Our thesis is that in order to autonomously generate behavior that works for interaction and not just function, robots need to formally integrate human state into their models, learners, and planners. We formalize interaction by building on game theory and the theory of dynamical systems, focusing on finding or learning models of human behavior, and computing with them tractably in continuous state and action spaces.

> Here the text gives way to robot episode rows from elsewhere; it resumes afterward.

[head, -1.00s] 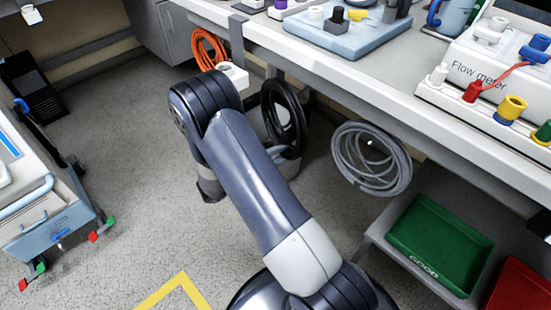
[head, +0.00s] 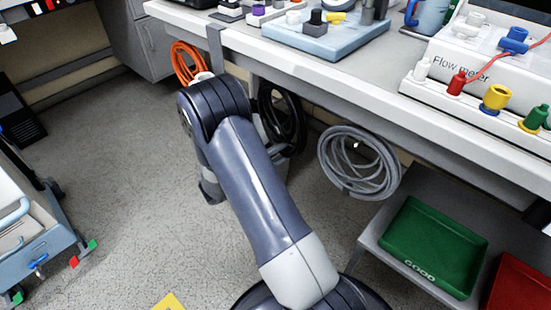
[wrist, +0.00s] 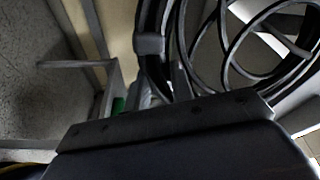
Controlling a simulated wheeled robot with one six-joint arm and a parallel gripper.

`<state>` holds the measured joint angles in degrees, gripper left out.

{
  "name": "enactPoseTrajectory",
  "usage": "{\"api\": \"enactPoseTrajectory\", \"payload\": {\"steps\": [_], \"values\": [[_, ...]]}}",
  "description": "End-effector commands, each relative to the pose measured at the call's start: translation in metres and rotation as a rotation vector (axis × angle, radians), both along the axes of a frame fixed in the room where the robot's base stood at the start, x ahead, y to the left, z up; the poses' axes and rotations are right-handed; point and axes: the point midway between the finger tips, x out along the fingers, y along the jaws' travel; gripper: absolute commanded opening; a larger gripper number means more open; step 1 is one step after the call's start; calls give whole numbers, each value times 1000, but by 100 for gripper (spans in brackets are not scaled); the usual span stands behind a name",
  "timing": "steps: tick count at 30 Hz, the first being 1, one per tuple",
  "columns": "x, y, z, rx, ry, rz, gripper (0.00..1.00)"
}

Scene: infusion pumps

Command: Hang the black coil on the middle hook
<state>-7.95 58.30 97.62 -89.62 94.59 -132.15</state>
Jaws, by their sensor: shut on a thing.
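The black coil (head: 297,122) shows in the head view beyond my arm, close under the bench front, between the orange coil (head: 177,62) on the left and the grey coil (head: 328,165) on the right. Its left and lower parts are partly behind my arm. In the wrist view the black coil's loops (wrist: 146,18) fill the upper right, with a grey band on one side. My gripper (wrist: 180,82) is shut on the black coil at its lower edge in that view. The middle hook is hidden, and I cannot tell whether the coil touches it.
The bench (head: 345,85) runs overhead, with a flow meter unit (head: 470,75) and a blue tray (head: 330,45) on it. A green bin (head: 430,245) and a red bin (head: 520,290) sit on a low shelf at right. A cart (head: 45,245) stands at left.

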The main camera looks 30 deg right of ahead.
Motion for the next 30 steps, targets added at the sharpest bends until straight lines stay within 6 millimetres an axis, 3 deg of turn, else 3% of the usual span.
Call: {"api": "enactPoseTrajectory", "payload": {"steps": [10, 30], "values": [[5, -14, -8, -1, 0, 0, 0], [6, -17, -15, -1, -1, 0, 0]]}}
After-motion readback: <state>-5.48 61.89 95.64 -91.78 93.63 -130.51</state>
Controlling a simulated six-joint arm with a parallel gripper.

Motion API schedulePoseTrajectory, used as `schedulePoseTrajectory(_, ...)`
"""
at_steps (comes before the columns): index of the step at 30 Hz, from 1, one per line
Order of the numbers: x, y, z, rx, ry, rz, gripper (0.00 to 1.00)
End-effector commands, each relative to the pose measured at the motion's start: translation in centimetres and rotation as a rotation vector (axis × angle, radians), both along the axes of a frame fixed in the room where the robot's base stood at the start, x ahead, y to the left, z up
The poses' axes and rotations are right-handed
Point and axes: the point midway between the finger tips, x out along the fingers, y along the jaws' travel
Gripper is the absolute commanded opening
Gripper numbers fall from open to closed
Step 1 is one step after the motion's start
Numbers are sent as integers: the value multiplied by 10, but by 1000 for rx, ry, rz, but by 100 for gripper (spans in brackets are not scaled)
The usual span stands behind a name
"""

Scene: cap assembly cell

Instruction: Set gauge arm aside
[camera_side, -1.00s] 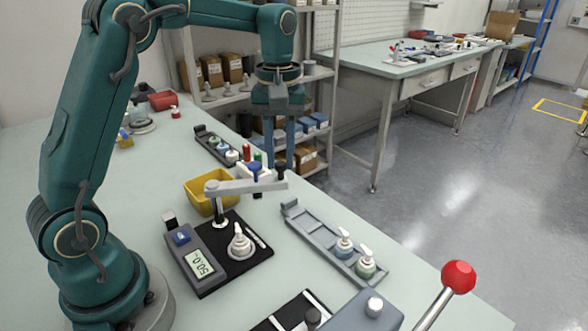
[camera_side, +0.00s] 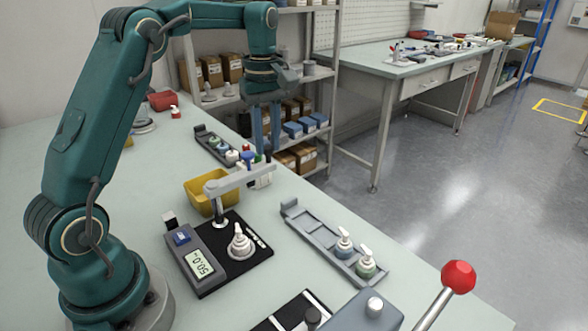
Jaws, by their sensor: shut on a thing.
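The gauge arm (camera_side: 236,181) is a light grey bar on a post at the back of the gauge (camera_side: 213,278), whose display reads about 50.0. The bar points to the back right, and its far end lies at the tips of my gripper (camera_side: 266,153). My gripper points down and is shut on the gauge arm's far end; the fingers partly hide the grip. A whitish pump cap (camera_side: 239,246) stands upright on the gauge's black plate, with the bar clear of it, behind.
A yellow bin (camera_side: 200,197) stands behind the gauge. Another tray (camera_side: 212,148) with caps is farther back. A red-knobbed lever (camera_side: 458,278) stands front right.

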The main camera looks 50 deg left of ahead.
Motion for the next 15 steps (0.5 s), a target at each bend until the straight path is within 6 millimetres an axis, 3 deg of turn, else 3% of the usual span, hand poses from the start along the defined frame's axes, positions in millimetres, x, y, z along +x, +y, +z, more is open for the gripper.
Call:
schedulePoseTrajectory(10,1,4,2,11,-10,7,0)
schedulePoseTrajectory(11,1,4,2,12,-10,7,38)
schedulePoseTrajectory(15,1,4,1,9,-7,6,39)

Influence-Aware Planning: Physical Human (Re)Actions


Robots will need to share physical space with people: share the road, a workspace, a home. Today, we, humans, tend to merely be obstacles to robots. For instance, cars estimate a human-driven vehicle's motion and plan to stay out of its way; factory robots detect workers and plan around them. This model of people leads to avoidance, but not to coordination. It leads to ultra-conservative robots, always afraid of being in the way, responding to what people do but not expecting people to respond back. But that is not actually true: robot actions actually influence the physical actions that a person ends up taking, be it on the road or in a collaborative manipulation task. Our goal is to enable robots to leverage this influence for more effective coordination.

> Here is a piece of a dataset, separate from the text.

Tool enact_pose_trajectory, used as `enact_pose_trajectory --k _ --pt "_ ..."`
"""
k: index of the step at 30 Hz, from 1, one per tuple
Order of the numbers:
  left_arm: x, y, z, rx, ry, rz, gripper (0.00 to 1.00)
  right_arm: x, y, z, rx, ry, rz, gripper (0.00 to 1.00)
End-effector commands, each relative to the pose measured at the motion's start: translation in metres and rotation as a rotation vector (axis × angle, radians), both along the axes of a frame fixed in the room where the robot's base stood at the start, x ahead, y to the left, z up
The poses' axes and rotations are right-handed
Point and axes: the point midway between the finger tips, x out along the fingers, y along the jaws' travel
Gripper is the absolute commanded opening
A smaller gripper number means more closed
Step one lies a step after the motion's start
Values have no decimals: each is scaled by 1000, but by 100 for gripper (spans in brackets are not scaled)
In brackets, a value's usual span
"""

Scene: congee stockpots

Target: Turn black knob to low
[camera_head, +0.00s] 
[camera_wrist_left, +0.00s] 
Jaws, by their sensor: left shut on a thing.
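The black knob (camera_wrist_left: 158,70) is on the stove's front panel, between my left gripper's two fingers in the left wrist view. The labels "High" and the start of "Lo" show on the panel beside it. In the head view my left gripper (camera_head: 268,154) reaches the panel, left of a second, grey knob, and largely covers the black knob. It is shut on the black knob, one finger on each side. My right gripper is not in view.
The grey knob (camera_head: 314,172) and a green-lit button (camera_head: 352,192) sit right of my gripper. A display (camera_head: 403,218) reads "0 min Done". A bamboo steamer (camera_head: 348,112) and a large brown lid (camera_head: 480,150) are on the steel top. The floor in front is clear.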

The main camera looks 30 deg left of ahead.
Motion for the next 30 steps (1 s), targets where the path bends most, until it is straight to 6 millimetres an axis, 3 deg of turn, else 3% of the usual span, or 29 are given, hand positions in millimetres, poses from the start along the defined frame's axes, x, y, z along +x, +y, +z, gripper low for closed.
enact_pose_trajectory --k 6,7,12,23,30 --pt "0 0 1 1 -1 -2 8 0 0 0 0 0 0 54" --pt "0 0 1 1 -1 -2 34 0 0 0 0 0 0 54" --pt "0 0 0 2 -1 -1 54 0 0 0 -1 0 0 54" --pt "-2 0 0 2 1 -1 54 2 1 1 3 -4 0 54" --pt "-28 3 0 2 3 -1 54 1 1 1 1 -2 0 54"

Viewed from this lens, interaction becomes an underactuated dynamical system. The robot's actions no longer affect only the robot's physical state, they indirectly affect the human's as well. A core part of our research is dedicated to formulating interaction this way, learning a dynamics model for the system -- a model for human behavior in response to robot actions, and finding approximations that make planning in such a system tractable despite the continuous state and action spaces. We have shown that this makes robots less defensive, e.g. a car will sometimes merge in front of a human-driven vehicle, expecting that they will accommodate the merge by slightly slowing down. More interestingly, we have found that coordination strategies emerge from planning in this system that we would otherwise need to hand-craft, like inching backwards at a 4-way stop to encourage a human to proceed first.

demo

  • We used this formalism to study the case in which the human and the robot have different objectives (e.g. an autonomous car interacting with other drivers on the road), showing that it makes the robot more efficient and better at coordinating with people.
  • For collaborative tasks, like robot to human handovers, we have shown that this formalism can be used to enable the robot to generate actions that help the person end up with a better plan for the task.
  • We showed that the robot can leverage the person's reactions to its own actions to actively estimate the human behavior model, e.g. a car will plan to nudge into a person's lane or inch forward at an intersection to probe whether the person is distracted.

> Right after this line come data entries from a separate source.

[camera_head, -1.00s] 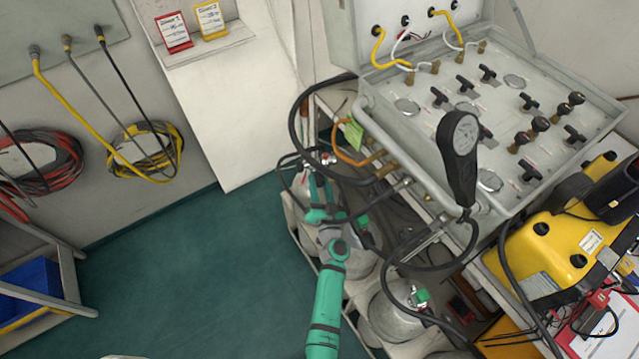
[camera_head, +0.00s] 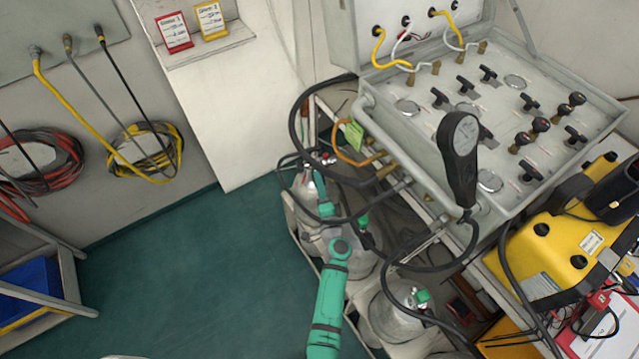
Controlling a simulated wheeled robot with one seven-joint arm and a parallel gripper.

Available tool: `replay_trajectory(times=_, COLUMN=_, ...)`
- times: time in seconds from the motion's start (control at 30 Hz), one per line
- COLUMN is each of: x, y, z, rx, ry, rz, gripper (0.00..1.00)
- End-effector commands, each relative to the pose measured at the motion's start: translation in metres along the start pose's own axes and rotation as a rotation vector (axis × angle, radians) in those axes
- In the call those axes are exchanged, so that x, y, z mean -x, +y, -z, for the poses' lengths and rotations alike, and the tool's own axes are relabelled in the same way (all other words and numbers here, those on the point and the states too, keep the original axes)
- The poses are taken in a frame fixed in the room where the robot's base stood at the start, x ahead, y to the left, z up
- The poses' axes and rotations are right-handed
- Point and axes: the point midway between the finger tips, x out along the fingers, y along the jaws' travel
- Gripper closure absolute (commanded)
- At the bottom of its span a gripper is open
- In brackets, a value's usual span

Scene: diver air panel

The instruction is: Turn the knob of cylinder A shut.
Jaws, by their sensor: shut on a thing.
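Several grey gas cylinders stand in a row in a rack below the panel. The far cylinder (camera_head: 305,192) is partly covered by my teal arm and a black hose. My gripper (camera_head: 319,180) is at the top of this cylinder, shut on its knob. The fingers and the knob are too small and covered to see clearly. The middle cylinder (camera_head: 364,264) has a green knob (camera_head: 364,222), apart from my gripper. The near cylinder (camera_head: 392,322) also has a green knob (camera_head: 422,296). I can read no letter on any cylinder.
The air panel (camera_head: 420,125) with knobs and gauges stands to the right, with a handheld gauge (camera_head: 460,150) hanging over its edge. Black hoses (camera_head: 305,110) loop around the cylinders. A yellow case (camera_head: 550,250) sits at the right.

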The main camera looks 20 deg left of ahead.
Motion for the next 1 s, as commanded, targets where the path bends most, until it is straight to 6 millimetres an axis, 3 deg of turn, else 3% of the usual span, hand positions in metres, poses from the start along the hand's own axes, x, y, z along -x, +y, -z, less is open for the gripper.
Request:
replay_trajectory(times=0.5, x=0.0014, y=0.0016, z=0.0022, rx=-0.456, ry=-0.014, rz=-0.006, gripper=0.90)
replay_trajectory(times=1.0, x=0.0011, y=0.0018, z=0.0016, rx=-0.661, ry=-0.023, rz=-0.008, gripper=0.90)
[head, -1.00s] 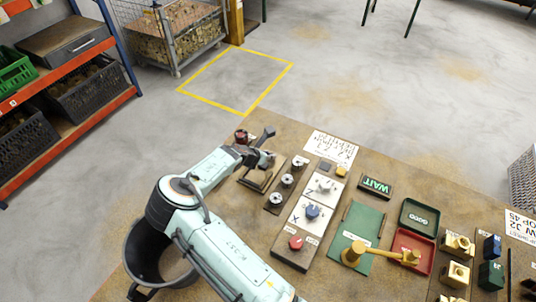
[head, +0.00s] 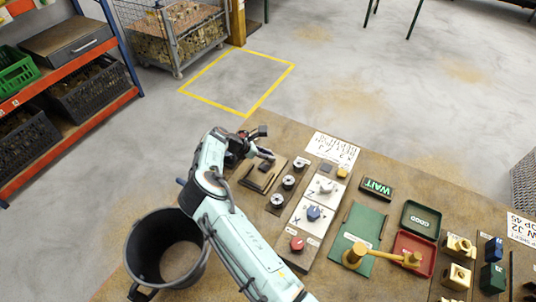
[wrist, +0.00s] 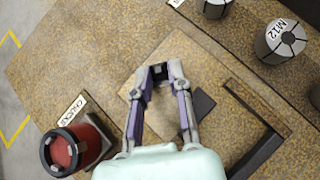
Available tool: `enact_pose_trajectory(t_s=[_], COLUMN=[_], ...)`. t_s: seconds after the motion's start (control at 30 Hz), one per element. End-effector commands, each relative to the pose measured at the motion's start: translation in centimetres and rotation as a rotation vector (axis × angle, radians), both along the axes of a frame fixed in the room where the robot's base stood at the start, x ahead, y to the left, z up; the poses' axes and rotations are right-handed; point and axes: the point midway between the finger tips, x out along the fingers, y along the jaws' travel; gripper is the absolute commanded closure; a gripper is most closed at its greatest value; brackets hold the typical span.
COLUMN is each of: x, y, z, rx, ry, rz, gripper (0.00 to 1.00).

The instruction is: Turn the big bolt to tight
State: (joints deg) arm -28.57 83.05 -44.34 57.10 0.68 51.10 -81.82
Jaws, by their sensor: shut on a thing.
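My gripper (wrist: 158,78) is low over a tan plate near the bench's back left corner; its fingers also show in the head view (head: 266,154). The fingers slant in and are shut on a small dark piece (wrist: 158,70) between the tips. I cannot tell whether this piece is the big bolt, or how tight it is. The tan plate (wrist: 215,76) lies under the fingers, with a dark angled bar (wrist: 262,138) on its right part.
Grey round collets (wrist: 281,40) stand to the right, one marked M12.

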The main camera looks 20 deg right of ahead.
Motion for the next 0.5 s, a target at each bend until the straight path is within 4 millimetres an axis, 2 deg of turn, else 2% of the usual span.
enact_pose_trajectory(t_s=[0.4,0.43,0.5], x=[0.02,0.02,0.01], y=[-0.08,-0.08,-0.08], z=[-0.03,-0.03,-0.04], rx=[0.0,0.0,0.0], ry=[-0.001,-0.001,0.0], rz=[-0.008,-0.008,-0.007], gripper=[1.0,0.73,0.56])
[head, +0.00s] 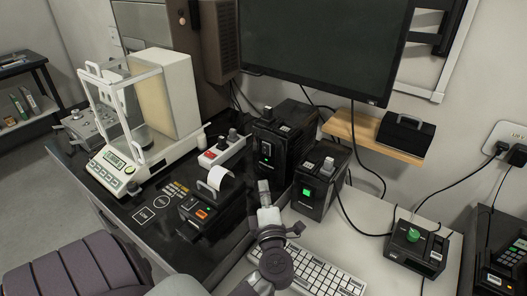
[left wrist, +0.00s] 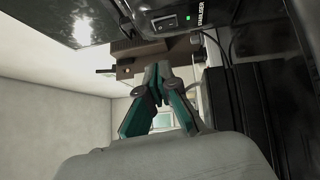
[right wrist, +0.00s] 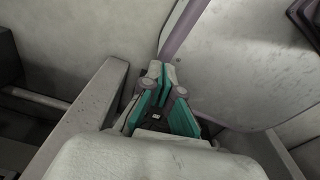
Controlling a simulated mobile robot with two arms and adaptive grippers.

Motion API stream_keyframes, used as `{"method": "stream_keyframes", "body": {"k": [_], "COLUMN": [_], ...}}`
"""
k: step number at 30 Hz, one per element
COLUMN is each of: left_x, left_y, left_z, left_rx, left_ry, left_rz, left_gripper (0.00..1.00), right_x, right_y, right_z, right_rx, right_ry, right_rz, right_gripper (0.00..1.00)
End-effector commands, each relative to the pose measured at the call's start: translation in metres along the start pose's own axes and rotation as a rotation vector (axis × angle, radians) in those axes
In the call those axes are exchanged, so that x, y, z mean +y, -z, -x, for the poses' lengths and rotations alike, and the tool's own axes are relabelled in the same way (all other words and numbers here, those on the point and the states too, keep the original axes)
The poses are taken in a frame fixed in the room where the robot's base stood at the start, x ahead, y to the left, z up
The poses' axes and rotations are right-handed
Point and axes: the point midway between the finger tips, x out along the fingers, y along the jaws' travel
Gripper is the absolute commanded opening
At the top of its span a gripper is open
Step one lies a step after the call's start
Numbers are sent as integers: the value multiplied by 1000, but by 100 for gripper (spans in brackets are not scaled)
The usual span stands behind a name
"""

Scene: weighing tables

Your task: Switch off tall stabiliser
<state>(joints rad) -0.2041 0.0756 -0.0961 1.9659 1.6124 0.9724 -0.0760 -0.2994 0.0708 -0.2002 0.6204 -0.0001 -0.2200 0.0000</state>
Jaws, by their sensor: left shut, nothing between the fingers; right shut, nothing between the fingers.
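The tall stabiliser (head: 278,140) is a black box standing below the monitor, with a pale lit spot on its front. My left gripper (head: 264,190) is shut and empty, in front of the tall stabiliser and low in the head view. In the left wrist view, its fingertips (left wrist: 158,68) point at open space. A black front labelled STABILISER (left wrist: 200,18) is at the top there, with a rocker switch and a lit green lamp. The fingers look apart from that switch. My right gripper (right wrist: 165,68) is shut and empty in its wrist view, near pale surfaces; the head view does not show it.
A shorter black box (head: 318,183) with a green light stands right of the tall one. A printer (head: 205,212), a red-switched power strip (head: 222,150) and a balance (head: 148,125) are left. A keyboard (head: 318,272) lies in front.

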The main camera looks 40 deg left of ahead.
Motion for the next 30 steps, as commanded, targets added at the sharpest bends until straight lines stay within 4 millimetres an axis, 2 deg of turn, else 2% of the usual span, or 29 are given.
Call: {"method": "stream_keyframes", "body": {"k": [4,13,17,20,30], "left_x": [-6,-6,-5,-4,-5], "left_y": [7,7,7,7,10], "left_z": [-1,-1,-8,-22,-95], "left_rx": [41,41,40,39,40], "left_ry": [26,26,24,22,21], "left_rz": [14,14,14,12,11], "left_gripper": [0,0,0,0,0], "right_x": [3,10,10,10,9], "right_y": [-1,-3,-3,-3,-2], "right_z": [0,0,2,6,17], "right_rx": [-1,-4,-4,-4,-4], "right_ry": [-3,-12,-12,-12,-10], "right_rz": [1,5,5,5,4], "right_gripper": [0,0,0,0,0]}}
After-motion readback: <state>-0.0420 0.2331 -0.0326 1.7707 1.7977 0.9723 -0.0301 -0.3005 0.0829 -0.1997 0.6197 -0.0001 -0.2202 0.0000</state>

Transparency, Legibility, Expression: Internal Human Beliefs


Robot actions don't just influence human actions, they also influence human beliefs. Robots need to be mindful of this more subtle influence as well, because it determines whether people understand what the robot is doing, whether it is optimizing the right objective, whether it is confident in carrying out the task, etc.

demo


  • Our work enabled robots to convey their goals to people via legible motion.
  • Since then, we've studied generating task plans that are easy for people to anticipate.
  • But we've also found that motion influences other, more interesting perceptions about the robot, beyond goals, like how confident the robot appears, or what the robot's objective function is.
  • We've build on these techniques to translate "neuralese", the language that agents learn in order to coordinate with each other, to natural language, so that their strategies become interpretable by people.
  • Value Alignment: Internal Human Objectives


    As robots become more capable at optimizing their objectives, there is a higher burden placed on us to make sure we specify the right objective for them to optimize. This is a notoriously difficult task, and getting it wrong leads negative side effects, where robots deem it better to take actions that we really do not mean for them to take. A classic example is the vacuuming robot that is told to optimize how much dust it sucks in, and the optimal policy ends up being to suck in a bit of dust, dump it back out, and repeat. But we also have examples from popular culture, like King Midas, who wished that everything he touched turned to gold, despite that really not being what he wanted (it is useful to be able to touch food or people without them turning into gold).

    We argue that the correct view of robotics and artificial intelligence can not that of a robot with an exogenously specified objective, but instead a robot trying to optimize a person's (internal) objective function. The robot should not take any objective function for granted, but should instead work together with the person to uncover what it is that they really want:

    • We developed a two-player partial information game formulation that enables the robot to account for the fact that humans act differently when they teach than when they perform the task. We call it Collaborative Inverse Reinforcement Learning.
    • We've shown that if the robot has uncertainty about the objective, and uses human oversight as useful information about it, then it actually has an incentive to accept the human oversight.
    • We've enabled robots to exploit different sources of information about the human's objective, beyond physical demonstrations, to comparisons, physical corrections, and even the specified reward function.
    • We developed tools for reducing the burden on the human teacher by only asking for examples when they are actually needed: not asking when the robot is confident, and not asking when analytical models are still useful. We've also studied interfaces through which people can most easily provide guidance.